For user submitted content, textile or inspected html?

I know use another markup language, like wiki syntax or textile is to
prevent javascript injection. But for user who don’t know about wiki
syntax or textile, I’m thinking about just allow them to enter plain
html, parse the content, and reject all questionable tags and
attributes, only allow predefined (safe) tags, like bold or italic,
etc.

Is using html for markup less secure than using non-html markup?
What’s the main reason people use non-html markup?

Dorren wrote:

I know use another markup language, like wiki syntax or textile is to
prevent javascript injection. But for user who don’t know about wiki
syntax or textile, I’m thinking about just allow them to enter plain
html, parse the content, and reject all questionable tags and
attributes, only allow predefined (safe) tags, like bold or italic,
etc.

Wiki-like syntax can be easily learned (and Textile is such a syntax:
markup that is non-HTML), and saves you from the hassle of sanitizing
the input. You’ll have to handle a lot of special cases, due to browser
incompatibilities (IE6, for example, allows javas\ncript as a valid tag,
which, for computers, isn’t the same as javascript, obviously).
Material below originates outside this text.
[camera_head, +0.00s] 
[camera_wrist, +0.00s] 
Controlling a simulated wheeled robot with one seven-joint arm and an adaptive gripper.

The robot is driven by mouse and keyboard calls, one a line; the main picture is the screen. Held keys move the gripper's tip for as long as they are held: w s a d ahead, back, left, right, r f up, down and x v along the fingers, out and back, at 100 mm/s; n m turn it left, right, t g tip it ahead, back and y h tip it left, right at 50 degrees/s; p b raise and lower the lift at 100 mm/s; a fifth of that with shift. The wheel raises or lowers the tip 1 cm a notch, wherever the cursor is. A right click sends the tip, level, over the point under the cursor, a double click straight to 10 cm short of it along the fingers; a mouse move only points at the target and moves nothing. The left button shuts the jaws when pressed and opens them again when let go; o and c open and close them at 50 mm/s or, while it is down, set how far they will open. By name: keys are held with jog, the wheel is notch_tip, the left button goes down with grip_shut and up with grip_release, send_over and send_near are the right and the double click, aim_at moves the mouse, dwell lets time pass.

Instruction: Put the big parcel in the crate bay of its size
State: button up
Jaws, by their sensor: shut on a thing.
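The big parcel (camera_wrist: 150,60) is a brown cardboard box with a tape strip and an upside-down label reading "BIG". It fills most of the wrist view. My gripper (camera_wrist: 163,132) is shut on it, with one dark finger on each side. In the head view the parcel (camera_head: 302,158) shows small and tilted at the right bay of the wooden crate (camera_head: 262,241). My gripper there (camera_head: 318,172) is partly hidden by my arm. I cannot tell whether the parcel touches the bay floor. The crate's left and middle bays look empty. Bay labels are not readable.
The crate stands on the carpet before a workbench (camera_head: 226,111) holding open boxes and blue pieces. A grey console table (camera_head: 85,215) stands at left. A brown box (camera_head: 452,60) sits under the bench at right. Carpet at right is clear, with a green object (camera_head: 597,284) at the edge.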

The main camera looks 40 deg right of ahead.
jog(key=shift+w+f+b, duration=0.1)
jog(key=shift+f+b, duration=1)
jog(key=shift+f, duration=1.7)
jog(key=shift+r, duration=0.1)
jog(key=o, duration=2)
Is using html for markup less secure than using non-html markup?
What’s the main reason people use non-html markup?

Yes, HTML is less secure, mainly due to JS exploit issues, and otherwise
lacks readability by humans.
If you can avoid HTML input, do so.

Shameless plug:
ClothRed’s aim is to convert HTML into textile, and will be able to
serve as a sanitizer in the (hopefully) not too distant future:
http://clothred.rubyforge.org

(P.S.: Out of a similar need than yours, I came up with this library)


Phillip “CynicalRyan” Gawlowski
http://cynicalryan.110mb.com/

Rule of Open-Source Programming #13:

Your first release can always be improved upon.

There are simple means to counter it.
You do still need to sanitize and validate user input.
All unknown/unmonitored input must be considered untrusted.
Even with in a another markup, there could be attacks in waiting.
The fact is, you have to do this stuff anyway.
You should also limit user input. There must be some upper bounds to
the size of the input.
You have to care about SQL injection, XSS cross site scripting
attacks, all of it.
There is no shortcut on security.